Historical Software Testing and Development Parallels

In some ways, software testing and automated testing tools are following similar paths as traditional development. The following is a brief evolution of software development and shows how deviations from prior best practices are also being observed in the software testing process.

The first computers were developed in the 1950s, and FORTRAN was the first 1GL programming language. In the late 1960s, the concept of "structured programming" stated that any program can be written using three simple constructs: simple sequence, if-then-else, and do while statements. There were other prerequisites such as the program being a "proper program" whereby there must exist only one entry and one exit point. The focus was on the process of creating programs.

In the 1970s the development community focused on design techniques. They realized that structured programming was not enough to ensure quality—a program must be designed before it can be coded. Techniques such as Yourdon's, Myers', and Constantine's structured design and composite design techniques flourished and were accepted as best practice. The focus still had a process orientation.

The philosophy of structured design was partitioning and organizing the pieces of a system. By partitioning is meant the division of the problem into smaller sub-problems, so that each subproblem will eventually correspond to a piece of the system. Highly interrelated parts of the problem should be in the same piece of the system; that is, things that belong together should go together. Unrelated parts of the problem should reside in unrelated pieces of the system; for example, things that have nothing to do with one another do not belong together.

In the 1980s, it was determined that structured programming and software design techniques were still not enough: the requirements for the programs must first be established for the right system to be delivered to the customer. The focus was on quality that occurs when the customer receives exactly what he or she wanted in the first place.

Many requirement techniques emerged, such as data flow diagrams (DFDs). An important part of a DFD is a store, a representation of where the application data will be stored. The concept of a store motivated practitioners to develop a logical-view representation of the data. Previously the focus was on the physical view of data in terms of the database. The concept of a data model was then created: a simplified description of a real-world system in terms of data, for example, a logical view of data. The components of this approach included entities, relationships, cardinality, referential integrity, and normalization. These also created a controversy as to which came first: the process or data, a chicken-and-egg argument. Prior to the logical representation of data, the focus was on the processes that interfaced to databases. Proponents of the logical view of data initially insisted that the data was the first analysis focus point and then the process. With time, it was agreed that both the process and data must be considered jointly in defining the requirements of a system.

In the mid-1980s, the concept of information engineering was introduced. It was a new discipline that led the world into the information age. With this approach, there is more interest in understanding how information can be stored and represented, how information can be transmitted through networks in multimedia forms, and how information can be processed for various services and applications. Analytical problem-solving techniques, with the help of mathematics and other related theories, were applied to the engineering design problems. Information engineering stressed the importance of taking an enterprise view of application development rather than a specific application.
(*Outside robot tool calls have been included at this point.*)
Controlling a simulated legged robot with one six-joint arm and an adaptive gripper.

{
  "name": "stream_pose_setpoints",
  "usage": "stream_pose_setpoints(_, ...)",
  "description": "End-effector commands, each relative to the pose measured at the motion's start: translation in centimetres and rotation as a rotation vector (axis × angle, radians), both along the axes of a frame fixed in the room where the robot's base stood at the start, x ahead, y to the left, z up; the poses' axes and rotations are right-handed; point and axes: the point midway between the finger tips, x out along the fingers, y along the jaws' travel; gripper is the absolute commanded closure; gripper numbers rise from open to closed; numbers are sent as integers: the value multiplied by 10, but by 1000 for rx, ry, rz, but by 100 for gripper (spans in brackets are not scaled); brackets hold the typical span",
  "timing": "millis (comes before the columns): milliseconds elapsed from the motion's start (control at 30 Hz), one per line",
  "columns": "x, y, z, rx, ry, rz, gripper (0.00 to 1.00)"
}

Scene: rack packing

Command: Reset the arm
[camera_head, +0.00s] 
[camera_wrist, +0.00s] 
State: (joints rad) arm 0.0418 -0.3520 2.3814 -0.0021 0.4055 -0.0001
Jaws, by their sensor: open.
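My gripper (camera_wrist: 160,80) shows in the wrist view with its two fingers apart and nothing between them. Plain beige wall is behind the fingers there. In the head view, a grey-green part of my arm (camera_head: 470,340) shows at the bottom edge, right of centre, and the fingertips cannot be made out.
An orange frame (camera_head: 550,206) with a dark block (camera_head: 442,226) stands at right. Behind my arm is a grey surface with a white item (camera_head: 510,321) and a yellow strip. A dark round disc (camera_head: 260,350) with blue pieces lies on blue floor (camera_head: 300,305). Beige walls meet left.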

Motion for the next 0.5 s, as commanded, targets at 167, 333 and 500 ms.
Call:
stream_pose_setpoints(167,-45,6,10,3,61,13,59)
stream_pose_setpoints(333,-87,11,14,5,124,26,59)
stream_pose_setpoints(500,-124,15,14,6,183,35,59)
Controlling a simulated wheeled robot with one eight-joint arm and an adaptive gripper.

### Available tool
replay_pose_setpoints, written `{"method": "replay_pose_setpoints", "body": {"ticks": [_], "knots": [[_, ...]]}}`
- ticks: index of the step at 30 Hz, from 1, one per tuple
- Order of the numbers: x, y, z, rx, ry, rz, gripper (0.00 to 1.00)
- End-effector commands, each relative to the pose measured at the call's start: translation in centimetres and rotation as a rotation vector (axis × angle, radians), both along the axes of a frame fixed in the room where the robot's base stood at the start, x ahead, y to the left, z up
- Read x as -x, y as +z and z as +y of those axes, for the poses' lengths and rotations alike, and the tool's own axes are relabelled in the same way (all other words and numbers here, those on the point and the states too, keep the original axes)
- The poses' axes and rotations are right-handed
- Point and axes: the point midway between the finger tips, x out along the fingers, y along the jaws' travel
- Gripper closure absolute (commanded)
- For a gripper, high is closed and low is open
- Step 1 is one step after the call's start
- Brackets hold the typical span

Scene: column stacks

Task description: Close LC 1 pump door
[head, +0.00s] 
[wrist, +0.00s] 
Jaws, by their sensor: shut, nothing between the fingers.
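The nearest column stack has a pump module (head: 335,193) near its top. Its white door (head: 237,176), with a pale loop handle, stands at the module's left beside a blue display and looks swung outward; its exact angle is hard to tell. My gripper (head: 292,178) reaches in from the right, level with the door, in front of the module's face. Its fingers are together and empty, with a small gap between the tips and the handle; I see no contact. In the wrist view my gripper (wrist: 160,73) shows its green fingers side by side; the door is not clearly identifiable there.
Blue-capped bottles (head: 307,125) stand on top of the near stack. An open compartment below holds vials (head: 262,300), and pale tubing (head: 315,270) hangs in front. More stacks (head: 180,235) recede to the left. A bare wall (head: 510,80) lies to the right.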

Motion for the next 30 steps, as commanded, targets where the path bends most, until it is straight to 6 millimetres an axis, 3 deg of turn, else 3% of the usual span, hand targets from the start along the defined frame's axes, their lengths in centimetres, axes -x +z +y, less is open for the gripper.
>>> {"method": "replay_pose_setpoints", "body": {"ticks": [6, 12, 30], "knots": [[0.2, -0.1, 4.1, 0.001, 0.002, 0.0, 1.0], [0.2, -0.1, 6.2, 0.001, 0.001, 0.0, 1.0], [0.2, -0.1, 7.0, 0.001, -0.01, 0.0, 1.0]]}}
By modeling the entire enterprise in terms of processes, data, risks, critical success factors, and other dimensions, it was proposed that management would be able to manage the enterprise in a more efficient manner.

During this same time frame, fourth-generation computers embraced microprocessor chip technology and advanced secondary storage at fantastic rates, with storage devices holding tremendous amounts of data. Software development techniques had vastly improved, and 4GLs made the development process much easier and faster. Unfortunately, the emphasis on quick turnaround of applications led to a backward trend of fundamental development techniques to "get the code out" as quickly as possible. This led to reducing the emphasis on requirement and design and still persists today in many software development organizations.